Selain itu, sejak tahap penyidikan hingga penuntutan, terdakwa tidak pernah ditahan, meskipun perbuatannya menyebabkan kematian anak di bawah umur.
LBH Medan menilai Oditur Militer Letkol M. Tecki Waskito, S.H., M.H. juga tidak berpihak pada korban karena hanya menuntut terdakwa 1 tahun penjara, jauh dari ancaman 15 tahun penjara sebagaimana diatur dalam Pasal 76C jo. Pasal 80 ayat (3) UU No. 35 Tahun 2014 tentang Perlindungan Anak.
LBH Medan: Hakim Diduga Langgar Kode Etik dan Prinsip Keadilan
LBH Medan sebagai kuasa hukum keluarga korban menilai majelis hakim telah melanggar prinsip adil, arif, bijaksana, dan profesional sebagaimana diatur dalam Keputusan Bersama MA dan KY No. 04/KMA/SKB/IV/2009 dan No. 02/SKB/P.KY/IV/2009 tentang Kode Etik dan Pedoman Perilaku Hakim.

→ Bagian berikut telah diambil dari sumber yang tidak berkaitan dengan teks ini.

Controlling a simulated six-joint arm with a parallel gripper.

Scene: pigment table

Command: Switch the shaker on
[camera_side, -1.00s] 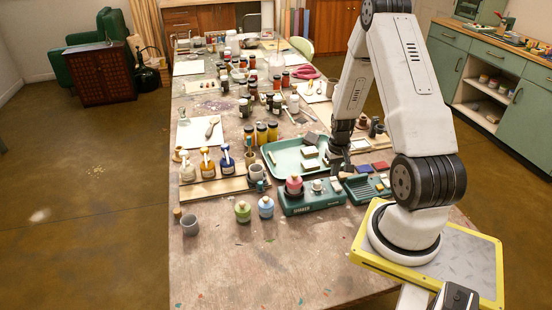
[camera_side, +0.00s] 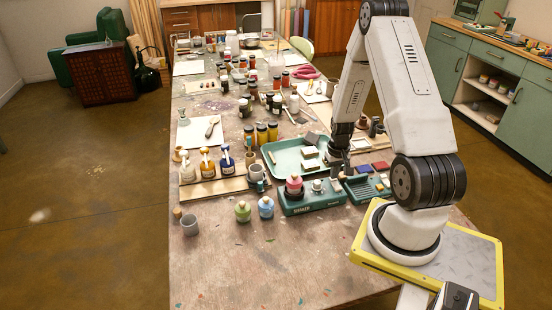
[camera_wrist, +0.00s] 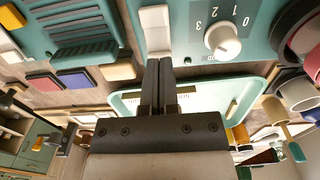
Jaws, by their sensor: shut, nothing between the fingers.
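The shaker (camera_side: 300,208) is a teal box on the table with a pink-lidded pot (camera_side: 293,185) at its left end. Its front also shows in the wrist view (camera_wrist: 258,45), with a white dial (camera_wrist: 222,40) marked 0 to 3 and a white rocker switch (camera_wrist: 155,28) beside it. My gripper (camera_wrist: 158,62) is shut and empty, its tips right at the near end of the rocker; I cannot tell if they touch it. In the side view, my gripper (camera_side: 339,170) is low behind the shaker's right end. The pointer's setting is too small to tell.
A teal tray (camera_side: 275,163) with pale blocks lies behind the shaker. A ribbed teal dish (camera_side: 368,189) is close on its right. Green and blue bottles (camera_side: 243,211) stand to the left. The table's front is clear.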

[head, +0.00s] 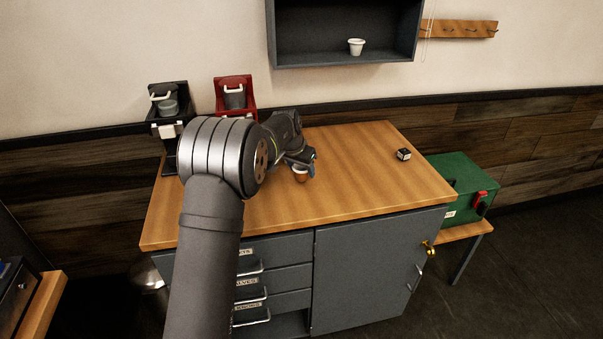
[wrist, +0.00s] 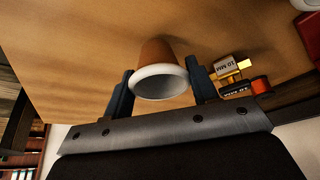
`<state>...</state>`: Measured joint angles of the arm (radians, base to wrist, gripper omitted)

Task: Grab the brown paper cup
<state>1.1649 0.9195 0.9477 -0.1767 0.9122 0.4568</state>
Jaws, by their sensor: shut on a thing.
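The brown paper cup (wrist: 158,60) has a white rim and is between the two fingers of my gripper (wrist: 160,88) in the wrist view. My gripper is shut on it, one finger on each side. In the head view the brown cup (head: 300,174) shows small at the tip of my gripper (head: 304,165), over the wooden worktop (head: 370,180). I cannot tell whether the cup touches the worktop.
A black brewer (head: 168,105) and a red brewer (head: 234,95) stand at the back left. A small dark box (head: 403,154) lies on the right of the worktop. A white cup (head: 356,46) stands on the wall shelf. A green toolbox (head: 455,180) is at the right.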

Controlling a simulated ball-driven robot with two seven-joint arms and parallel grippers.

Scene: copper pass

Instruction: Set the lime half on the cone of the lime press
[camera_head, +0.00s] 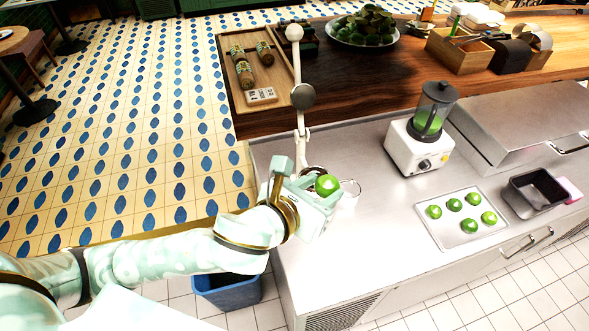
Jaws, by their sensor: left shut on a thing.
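I cannot tell whether the lime half touches the press. More lime halves lie on a metal tray (446,240) to the right. My right gripper is not in view.
A blender (400,147) with green contents stands right of the press. A dark metal container (537,194) is at the far right. The wooden counter (395,75) behind holds a board with jars and a bowl of greens. A blue bin (228,292) stands below.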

Atas dasar itu, pada 6 November 2025, LBH Medan resmi mengajukan laporan ke Komisi Yudisial RI dan Bawas Mahkamah Agung RI.
LBH Medan menilai praktik peradilan seperti ini mencederai kepercayaan publik terhadap lembaga peradilan militer. Oleh karena itu, LBH Medan mendesak Mahkamah Agung RI untuk mencopot Ketua Pengadilan Militer I-02 Medan dan mendesak pemerintah melakukan reformasi sistem peradilan militer agar lebih transparan dan akuntabel.
“Keadilan bagi anak korban tidak boleh dikorbankan oleh kelalaian hukum. Ini bukan hanya soal vonis ringan, tetapi soal nyawa dan kepercayaan rakyat terhadap hukum,” tegas Irvan Saputra, S.H., M.H., perwakilan LBH Medan.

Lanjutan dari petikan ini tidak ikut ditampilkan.